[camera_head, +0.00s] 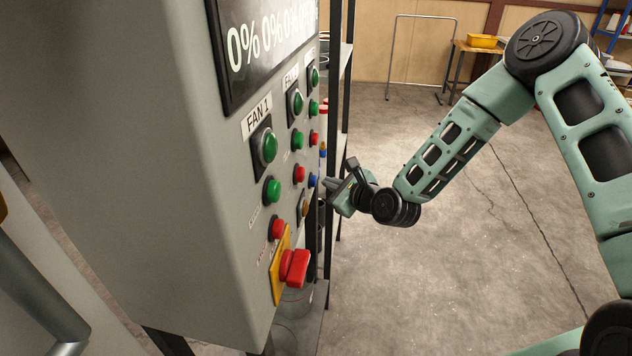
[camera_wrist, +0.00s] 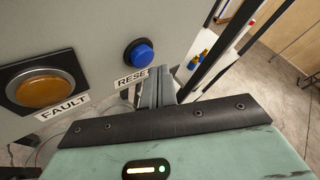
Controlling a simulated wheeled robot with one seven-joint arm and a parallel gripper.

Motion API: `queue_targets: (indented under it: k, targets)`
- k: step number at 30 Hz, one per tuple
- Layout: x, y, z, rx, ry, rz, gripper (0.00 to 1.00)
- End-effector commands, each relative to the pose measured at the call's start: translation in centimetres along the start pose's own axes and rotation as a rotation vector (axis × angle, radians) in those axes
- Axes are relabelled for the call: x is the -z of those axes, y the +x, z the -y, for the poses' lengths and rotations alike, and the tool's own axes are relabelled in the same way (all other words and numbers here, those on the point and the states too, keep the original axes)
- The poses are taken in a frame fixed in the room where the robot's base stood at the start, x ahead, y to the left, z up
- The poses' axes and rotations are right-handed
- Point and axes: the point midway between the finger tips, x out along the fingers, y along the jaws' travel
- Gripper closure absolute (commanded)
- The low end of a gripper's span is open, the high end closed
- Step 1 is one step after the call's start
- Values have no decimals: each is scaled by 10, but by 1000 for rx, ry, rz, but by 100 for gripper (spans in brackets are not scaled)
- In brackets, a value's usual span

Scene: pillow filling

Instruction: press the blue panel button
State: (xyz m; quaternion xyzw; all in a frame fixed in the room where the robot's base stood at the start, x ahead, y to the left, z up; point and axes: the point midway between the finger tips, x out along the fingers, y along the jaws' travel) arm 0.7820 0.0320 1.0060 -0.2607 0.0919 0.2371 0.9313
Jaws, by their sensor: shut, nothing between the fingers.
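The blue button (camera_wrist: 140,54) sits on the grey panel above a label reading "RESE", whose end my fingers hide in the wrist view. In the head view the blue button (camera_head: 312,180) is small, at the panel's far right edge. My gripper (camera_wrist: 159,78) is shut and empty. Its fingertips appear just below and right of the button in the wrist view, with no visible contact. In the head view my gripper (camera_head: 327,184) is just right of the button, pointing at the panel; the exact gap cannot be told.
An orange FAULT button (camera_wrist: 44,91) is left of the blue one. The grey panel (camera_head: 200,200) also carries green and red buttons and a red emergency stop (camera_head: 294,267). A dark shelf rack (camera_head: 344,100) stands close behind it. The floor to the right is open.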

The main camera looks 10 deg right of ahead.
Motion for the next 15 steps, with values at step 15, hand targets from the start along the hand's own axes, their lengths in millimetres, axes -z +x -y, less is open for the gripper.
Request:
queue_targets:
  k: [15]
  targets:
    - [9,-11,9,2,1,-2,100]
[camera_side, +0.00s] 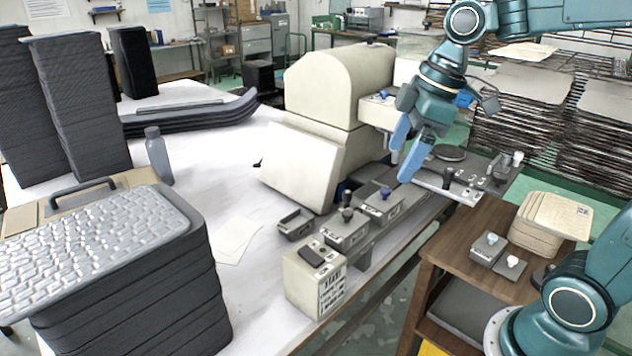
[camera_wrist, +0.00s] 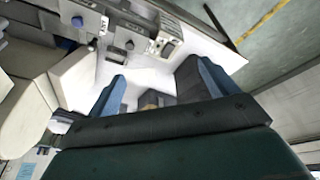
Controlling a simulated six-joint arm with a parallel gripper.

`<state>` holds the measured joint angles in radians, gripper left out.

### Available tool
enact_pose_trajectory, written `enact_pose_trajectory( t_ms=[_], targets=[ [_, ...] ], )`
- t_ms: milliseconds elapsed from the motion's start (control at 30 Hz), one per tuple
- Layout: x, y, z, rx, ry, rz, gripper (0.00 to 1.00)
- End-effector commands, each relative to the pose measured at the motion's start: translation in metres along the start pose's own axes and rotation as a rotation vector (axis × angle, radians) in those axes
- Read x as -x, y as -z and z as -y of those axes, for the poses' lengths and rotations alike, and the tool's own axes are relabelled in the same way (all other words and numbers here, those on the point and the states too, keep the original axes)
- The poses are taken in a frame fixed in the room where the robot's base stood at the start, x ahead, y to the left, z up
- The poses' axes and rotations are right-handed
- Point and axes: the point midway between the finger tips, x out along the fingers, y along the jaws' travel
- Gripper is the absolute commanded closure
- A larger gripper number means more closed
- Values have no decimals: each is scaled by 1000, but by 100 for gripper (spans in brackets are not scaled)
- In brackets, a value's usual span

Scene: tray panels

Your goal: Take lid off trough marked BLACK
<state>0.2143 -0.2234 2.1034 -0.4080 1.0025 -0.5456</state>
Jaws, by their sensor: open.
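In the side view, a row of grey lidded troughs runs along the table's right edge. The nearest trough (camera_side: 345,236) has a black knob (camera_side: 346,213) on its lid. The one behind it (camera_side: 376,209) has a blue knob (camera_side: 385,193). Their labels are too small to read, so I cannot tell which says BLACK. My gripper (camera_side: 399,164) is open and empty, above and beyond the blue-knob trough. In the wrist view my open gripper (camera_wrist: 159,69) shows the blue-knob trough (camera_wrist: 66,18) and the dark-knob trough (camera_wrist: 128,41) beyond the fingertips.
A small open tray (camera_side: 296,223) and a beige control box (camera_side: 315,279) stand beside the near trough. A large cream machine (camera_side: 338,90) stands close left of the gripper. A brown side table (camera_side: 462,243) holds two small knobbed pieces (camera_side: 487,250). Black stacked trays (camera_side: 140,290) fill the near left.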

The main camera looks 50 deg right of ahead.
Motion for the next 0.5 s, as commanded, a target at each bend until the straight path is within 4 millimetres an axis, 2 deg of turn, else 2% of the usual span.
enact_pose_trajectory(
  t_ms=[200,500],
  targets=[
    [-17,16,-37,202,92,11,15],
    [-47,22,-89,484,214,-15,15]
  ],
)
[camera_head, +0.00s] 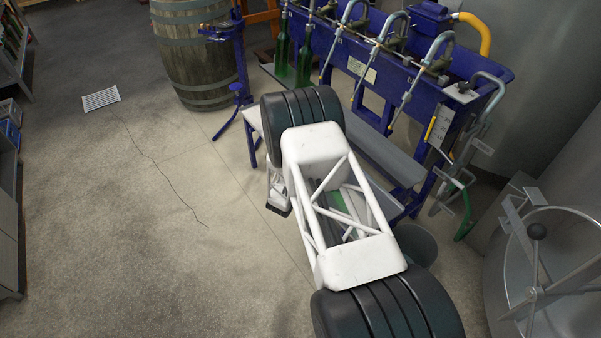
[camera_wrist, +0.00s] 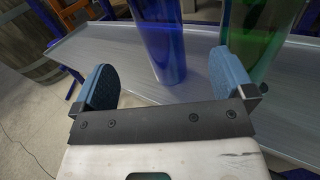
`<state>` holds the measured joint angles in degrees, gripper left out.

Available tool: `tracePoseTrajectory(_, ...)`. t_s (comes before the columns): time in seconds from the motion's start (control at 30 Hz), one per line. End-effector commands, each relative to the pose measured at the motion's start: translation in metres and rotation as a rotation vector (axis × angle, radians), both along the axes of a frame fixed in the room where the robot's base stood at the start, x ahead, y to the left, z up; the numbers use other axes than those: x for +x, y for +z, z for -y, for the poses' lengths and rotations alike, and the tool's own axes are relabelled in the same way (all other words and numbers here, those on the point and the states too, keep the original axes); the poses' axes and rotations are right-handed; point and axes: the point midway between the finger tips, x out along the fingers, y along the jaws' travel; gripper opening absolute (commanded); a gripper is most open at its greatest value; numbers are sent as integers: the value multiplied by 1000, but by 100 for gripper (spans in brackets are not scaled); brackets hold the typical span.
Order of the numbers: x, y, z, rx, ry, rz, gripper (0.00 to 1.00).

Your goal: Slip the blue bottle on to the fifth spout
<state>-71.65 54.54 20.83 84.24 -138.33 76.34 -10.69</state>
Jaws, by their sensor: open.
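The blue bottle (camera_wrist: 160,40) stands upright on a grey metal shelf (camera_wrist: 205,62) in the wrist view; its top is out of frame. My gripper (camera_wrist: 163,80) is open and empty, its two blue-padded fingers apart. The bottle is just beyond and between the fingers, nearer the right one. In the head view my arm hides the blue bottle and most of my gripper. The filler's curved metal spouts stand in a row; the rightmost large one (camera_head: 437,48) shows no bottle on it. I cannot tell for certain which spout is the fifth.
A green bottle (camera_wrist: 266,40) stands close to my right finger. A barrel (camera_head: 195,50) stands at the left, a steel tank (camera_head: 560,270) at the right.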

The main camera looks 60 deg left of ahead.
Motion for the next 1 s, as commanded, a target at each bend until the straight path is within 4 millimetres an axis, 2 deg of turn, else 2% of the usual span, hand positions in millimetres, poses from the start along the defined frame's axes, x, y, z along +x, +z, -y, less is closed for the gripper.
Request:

+++

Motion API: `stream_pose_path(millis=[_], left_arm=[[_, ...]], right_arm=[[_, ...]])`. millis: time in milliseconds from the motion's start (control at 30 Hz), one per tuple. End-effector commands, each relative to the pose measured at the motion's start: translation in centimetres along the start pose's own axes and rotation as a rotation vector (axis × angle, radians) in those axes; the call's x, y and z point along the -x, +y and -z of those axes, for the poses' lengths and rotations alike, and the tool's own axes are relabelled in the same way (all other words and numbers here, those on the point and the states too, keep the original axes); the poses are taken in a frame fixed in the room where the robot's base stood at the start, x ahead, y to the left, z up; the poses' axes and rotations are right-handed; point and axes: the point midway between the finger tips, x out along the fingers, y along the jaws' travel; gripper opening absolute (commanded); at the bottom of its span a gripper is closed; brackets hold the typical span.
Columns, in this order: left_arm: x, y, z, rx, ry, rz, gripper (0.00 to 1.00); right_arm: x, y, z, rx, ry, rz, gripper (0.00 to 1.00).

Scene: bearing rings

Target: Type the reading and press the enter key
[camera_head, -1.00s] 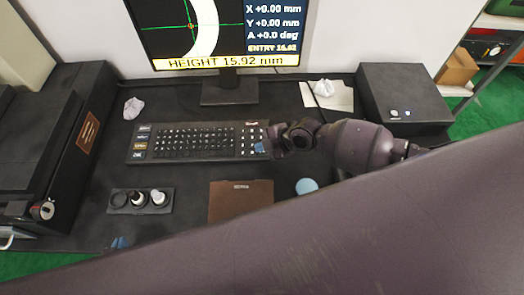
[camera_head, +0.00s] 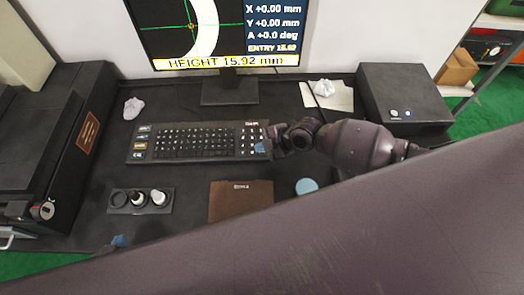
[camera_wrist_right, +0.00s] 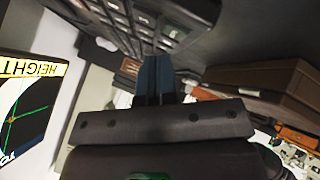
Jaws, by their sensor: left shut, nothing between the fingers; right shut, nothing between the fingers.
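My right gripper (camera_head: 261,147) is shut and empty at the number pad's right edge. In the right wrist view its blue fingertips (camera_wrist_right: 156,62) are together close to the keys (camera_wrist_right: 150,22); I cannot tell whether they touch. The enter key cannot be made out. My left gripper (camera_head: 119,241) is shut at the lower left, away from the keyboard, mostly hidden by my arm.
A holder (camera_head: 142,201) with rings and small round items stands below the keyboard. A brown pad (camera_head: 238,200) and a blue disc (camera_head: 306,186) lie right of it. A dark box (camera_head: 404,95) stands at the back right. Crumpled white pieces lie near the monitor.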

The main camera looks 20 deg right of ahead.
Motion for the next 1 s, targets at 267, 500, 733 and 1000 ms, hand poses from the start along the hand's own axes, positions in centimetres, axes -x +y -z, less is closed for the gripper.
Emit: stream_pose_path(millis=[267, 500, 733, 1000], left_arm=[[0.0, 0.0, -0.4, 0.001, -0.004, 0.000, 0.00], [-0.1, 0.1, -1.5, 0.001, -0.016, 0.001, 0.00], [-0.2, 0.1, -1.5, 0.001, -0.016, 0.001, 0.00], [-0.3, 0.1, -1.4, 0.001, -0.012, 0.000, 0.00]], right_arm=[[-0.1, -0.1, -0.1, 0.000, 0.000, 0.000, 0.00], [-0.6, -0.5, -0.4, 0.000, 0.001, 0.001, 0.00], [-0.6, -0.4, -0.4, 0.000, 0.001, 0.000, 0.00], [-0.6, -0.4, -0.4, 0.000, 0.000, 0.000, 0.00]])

+++

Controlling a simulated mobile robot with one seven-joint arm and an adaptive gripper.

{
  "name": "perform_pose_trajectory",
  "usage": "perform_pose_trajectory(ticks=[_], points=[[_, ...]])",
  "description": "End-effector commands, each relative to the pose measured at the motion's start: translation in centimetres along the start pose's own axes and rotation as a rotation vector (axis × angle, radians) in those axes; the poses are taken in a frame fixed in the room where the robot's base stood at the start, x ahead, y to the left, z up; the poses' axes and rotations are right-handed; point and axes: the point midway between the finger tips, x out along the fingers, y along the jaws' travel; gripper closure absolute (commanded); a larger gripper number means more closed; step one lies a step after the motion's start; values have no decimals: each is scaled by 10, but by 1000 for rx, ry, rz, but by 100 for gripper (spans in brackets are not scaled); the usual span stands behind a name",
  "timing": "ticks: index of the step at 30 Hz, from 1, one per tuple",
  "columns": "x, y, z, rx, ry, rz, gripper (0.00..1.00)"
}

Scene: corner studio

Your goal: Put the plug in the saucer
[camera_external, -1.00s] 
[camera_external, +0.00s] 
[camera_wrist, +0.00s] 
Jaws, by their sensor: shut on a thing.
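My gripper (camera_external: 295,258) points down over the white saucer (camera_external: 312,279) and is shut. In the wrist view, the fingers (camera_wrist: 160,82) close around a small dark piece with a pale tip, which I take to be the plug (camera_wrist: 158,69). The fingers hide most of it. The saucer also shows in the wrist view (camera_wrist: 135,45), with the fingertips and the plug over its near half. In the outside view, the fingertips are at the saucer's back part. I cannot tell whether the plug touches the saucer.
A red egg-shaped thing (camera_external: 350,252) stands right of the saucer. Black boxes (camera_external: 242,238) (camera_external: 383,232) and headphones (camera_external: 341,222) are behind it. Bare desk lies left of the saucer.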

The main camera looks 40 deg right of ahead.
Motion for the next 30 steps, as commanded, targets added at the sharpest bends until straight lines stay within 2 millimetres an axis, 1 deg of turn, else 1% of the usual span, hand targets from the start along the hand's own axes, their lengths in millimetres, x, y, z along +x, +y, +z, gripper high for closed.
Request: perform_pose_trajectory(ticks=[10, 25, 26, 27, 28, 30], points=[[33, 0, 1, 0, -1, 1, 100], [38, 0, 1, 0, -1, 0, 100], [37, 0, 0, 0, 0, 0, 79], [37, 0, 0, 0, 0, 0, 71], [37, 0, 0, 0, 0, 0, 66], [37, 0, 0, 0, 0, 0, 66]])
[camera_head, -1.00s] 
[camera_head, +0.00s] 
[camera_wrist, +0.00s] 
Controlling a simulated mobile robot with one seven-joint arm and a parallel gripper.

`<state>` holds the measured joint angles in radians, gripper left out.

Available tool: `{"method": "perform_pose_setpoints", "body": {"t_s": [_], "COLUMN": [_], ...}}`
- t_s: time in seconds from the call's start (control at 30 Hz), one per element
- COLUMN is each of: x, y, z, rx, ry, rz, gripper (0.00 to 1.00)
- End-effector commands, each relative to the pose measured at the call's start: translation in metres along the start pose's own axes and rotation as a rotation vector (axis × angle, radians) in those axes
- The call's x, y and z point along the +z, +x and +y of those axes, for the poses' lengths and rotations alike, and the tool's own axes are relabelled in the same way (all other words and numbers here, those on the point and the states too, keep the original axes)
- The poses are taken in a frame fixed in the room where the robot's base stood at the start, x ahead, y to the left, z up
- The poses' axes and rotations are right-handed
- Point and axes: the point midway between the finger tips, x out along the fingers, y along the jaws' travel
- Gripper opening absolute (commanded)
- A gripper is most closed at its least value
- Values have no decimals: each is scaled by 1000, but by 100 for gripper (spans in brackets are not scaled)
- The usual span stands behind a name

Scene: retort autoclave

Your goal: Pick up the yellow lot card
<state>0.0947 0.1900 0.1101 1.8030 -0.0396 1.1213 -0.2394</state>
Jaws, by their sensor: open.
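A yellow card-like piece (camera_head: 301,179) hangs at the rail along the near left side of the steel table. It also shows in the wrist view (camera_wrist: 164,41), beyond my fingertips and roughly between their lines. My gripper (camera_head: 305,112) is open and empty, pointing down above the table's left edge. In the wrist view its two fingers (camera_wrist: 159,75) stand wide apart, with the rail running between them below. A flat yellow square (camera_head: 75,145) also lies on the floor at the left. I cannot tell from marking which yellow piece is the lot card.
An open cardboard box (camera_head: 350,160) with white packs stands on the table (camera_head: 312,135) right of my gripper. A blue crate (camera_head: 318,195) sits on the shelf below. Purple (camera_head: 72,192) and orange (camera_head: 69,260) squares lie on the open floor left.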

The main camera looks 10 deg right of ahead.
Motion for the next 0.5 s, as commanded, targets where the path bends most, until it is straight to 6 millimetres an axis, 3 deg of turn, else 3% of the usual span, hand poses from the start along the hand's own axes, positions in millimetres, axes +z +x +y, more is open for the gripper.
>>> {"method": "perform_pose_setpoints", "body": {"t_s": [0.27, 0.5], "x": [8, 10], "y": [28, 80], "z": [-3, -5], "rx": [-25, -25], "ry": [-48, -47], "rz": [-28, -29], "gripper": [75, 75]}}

+++

== Given task ==
Any pictures should be left out. Reproduce every line from the one holding "Columns, in this" down to the one holding "[camera_wrist_right, +0.00s]", both of those lines included.

== Answer below ==
Columns, in this order: left_arm: x, y, z, rx, ry, rz, gripper (0.00 to 1.00); right_arm: x, y, z, rx, ry, rz, gripper (0.00 to 1.00).

Scene: bearing rings

Target: Type the reading and press the enter key
[camera_head, -1.00s] 
[camera_head, +0.00s] 
[camera_wrist_right, +0.00s] 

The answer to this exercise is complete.